**Aim of the exercise**
Retype the whole listing verbatim and keep the pictures out of it.

**Listed entries**

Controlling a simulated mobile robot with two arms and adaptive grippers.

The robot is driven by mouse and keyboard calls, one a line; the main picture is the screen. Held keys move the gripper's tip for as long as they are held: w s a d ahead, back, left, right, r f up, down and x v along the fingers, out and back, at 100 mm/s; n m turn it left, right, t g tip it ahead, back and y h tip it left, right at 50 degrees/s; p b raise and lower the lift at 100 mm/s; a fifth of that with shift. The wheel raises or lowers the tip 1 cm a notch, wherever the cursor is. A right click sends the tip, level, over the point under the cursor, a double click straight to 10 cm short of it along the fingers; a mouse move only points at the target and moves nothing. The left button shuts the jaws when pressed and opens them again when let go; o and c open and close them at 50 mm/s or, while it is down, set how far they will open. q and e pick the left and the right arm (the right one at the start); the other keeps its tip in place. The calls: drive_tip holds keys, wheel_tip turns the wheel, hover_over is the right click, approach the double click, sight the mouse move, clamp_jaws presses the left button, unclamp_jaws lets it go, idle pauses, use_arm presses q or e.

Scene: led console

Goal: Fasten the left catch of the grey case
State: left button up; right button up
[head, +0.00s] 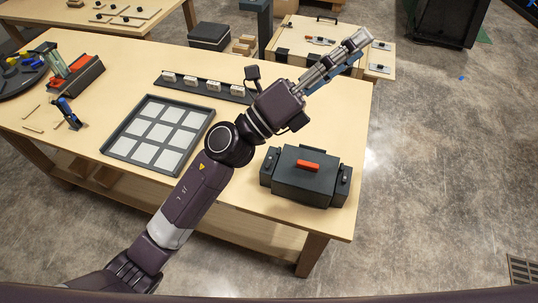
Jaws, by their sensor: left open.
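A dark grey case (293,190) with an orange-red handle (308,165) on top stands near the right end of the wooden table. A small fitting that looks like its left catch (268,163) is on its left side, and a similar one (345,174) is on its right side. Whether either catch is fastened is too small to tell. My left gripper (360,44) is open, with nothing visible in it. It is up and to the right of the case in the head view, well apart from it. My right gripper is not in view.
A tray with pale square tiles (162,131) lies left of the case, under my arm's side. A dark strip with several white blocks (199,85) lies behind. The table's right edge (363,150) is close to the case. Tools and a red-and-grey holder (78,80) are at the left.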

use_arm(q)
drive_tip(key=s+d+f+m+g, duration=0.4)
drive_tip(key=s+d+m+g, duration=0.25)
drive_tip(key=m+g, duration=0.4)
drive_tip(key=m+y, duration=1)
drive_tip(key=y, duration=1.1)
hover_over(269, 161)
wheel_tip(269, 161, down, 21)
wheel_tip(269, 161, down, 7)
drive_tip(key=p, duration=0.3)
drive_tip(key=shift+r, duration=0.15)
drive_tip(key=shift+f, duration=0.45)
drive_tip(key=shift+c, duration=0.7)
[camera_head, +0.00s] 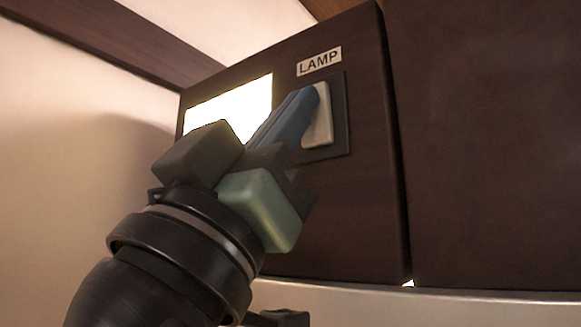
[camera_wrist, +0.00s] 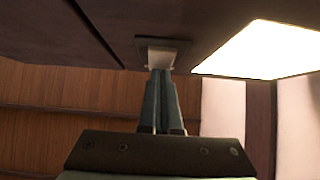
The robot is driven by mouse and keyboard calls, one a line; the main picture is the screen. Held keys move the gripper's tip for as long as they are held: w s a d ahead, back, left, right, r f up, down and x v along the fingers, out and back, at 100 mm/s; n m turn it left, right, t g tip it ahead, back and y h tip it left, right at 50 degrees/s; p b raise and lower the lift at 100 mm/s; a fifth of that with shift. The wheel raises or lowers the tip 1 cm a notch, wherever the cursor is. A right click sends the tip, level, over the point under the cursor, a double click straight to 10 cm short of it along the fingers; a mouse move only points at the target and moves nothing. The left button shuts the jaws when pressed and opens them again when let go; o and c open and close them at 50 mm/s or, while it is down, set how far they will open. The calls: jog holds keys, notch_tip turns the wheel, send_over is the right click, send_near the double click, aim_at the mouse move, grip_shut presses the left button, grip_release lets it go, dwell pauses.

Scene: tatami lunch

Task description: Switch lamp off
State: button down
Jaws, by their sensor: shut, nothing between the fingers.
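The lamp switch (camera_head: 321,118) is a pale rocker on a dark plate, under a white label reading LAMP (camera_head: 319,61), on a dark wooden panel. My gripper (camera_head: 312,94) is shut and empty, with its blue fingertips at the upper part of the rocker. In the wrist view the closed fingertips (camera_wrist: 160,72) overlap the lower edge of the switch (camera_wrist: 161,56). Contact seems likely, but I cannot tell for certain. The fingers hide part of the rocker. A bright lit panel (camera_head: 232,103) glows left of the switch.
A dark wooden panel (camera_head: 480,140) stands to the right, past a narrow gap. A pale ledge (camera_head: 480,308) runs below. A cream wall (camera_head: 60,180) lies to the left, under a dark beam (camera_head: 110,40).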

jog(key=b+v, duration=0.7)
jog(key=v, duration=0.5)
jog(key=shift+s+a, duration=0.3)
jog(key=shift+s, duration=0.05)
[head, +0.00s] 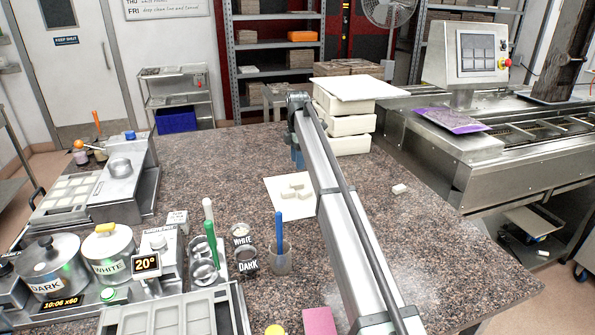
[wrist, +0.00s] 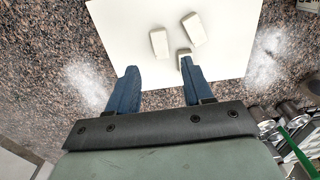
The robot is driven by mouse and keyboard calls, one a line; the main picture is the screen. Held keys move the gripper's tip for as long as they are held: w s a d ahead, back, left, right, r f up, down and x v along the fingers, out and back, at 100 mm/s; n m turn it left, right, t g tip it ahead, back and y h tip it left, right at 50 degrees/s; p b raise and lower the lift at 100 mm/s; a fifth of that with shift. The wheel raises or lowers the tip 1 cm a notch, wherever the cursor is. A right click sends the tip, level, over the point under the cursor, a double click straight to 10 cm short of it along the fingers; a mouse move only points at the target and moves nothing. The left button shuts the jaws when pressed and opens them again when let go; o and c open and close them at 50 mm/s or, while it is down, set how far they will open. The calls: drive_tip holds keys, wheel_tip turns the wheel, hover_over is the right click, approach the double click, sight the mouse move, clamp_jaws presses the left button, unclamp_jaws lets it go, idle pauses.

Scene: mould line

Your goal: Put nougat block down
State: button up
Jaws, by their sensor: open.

**The result**
Controlling a simulated mobile robot with two arms and adaptive grippers.

The robot is driven by mouse and keyboard calls, one a line; the main picture is the screen. Held keys move the gripper's tip for as long as they are held: w s a d ahead, back, left, right, r f up, down and x v along the fingers, out and back, at 100 mm/s; n m turn it left, right, t g tip it ahead, back and y h tip it left, right at 50 degrees/s; p b raise and lower the lift at 100 mm/s; a fifth of that with shift. The wheel raises or lowers the tip 1 cm a notch, wherever the cursor is. A right click sends the tip, level, over the point under the cursor, a double click straight to 10 cm short of it along the fingers; a mouse move only points at the target and moves nothing. The left button shuts the jaws when pressed and opens them again when let go; o and c open and close them at 50 mm/s or, while it is down, set how far they will open. q and e pick the left and the right arm (the right one at the start); the other keeps its tip in place. The calls: drive_tip holds keys, wheel_tip turns the wheel, hover_over is the right click, approach the double click, sight the mouse move, clamp_jaws presses the left button, unclamp_jaws lets it go, idle pauses, use_arm presses q or e.

Scene: led console

Goal: Fasten the left catch of the grey case
State: left button up; right button up
[head, +0.00s] 
Jaws, by their sensor: left open.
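A dark grey case (293,190) with an orange-red handle (308,165) on top stands near the right end of the wooden table. A small fitting that looks like its left catch (268,163) is on its left side, and a similar one (345,174) is on its right side. Whether either catch is fastened is too small to tell. My left gripper (360,44) is open, with nothing visible in it. It is up and to the right of the case in the head view, well apart from it. My right gripper is not in view.
A tray with pale square tiles (162,131) lies left of the case, under my arm's side. A dark strip with several white blocks (199,85) lies behind. The table's right edge (363,150) is close to the case. Tools and a red-and-grey holder (78,80) are at the left.

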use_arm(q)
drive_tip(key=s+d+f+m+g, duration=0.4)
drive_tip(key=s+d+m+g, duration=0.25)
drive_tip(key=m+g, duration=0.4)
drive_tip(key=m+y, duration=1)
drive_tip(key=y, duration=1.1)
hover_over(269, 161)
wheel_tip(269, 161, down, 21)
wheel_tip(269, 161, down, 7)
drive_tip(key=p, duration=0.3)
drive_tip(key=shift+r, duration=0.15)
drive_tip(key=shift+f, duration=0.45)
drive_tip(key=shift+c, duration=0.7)
[camera_head, +0.00s] 
[camera_wrist, +0.00s] 
The robot is driven by mouse and keyboard calls, one a line; the main picture is the screen. Held keys move the gripper's tip for as long as they are held: w s a d ahead, back, left, right, r f up, down and x v along the fingers, out and back, at 100 mm/s; n m turn it left, right, t g tip it ahead, back and y h tip it left, right at 50 degrees/s; p b raise and lower the lift at 100 mm/s; a fifth of that with shift. The wheel raises or lowers the tip 1 cm a notch, wherever the cursor is. A right click sends the tip, level, over the point under the cursor, a double click straight to 10 cm short of it along the fingers; a mouse move only points at the target and moves nothing. The left button shuts the jaws when pressed and opens them again when let go; o and c open and close them at 50 mm/s or, while it is down, set how far they will open. The calls: jog holds keys, notch_tip turns the wheel, send_over is the right click, send_near the double click, aim_at the mouse move, grip_shut presses the left button, grip_release lets it go, dwell pauses.

Scene: tatami lunch

Task description: Switch lamp off
State: button down
Jaws, by their sensor: shut, nothing between the fingers.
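The lamp switch (camera_head: 321,118) is a pale rocker on a dark plate, under a white label reading LAMP (camera_head: 319,61), on a dark wooden panel. My gripper (camera_head: 312,94) is shut and empty, with its blue fingertips at the upper part of the rocker. In the wrist view the closed fingertips (camera_wrist: 160,72) overlap the lower edge of the switch (camera_wrist: 161,56). Contact seems likely, but I cannot tell for certain. The fingers hide part of the rocker. A bright lit panel (camera_head: 232,103) glows left of the switch.
A dark wooden panel (camera_head: 480,140) stands to the right, past a narrow gap. A pale ledge (camera_head: 480,308) runs below. A cream wall (camera_head: 60,180) lies to the left, under a dark beam (camera_head: 110,40).

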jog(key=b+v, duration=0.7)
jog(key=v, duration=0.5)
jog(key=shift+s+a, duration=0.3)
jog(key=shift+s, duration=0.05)
[head, +0.00s] 
[wrist, +0.00s] 
The robot is driven by mouse and keyboard calls, one a line; the main picture is the screen. Held keys move the gripper's tip for as long as they are held: w s a d ahead, back, left, right, r f up, down and x v along the fingers, out and back, at 100 mm/s; n m turn it left, right, t g tip it ahead, back and y h tip it left, right at 50 degrees/s; p b raise and lower the lift at 100 mm/s; a fifth of that with shift. The wheel raises or lowers the tip 1 cm a notch, wherever the cursor is. A right click sends the tip, level, over the point under the cursor, a double click straight to 10 cm short of it along the fingers; a mouse move only points at the target and moves nothing. The left button shuts the jaws when pressed and opens them again when let go; o and c open and close them at 50 mm/s or, while it is down, set how far they will open. The calls: drive_tip holds keys, wheel_tip turns the wheel, hover_over is the right click, approach the double click, sight the mouse move, clamp_jaws presses the left button, unclamp_jaws lets it go, idle pauses.

Scene: mould line

Your goal: Put nougat block down
State: button up
Jaws, by their sensor: open.

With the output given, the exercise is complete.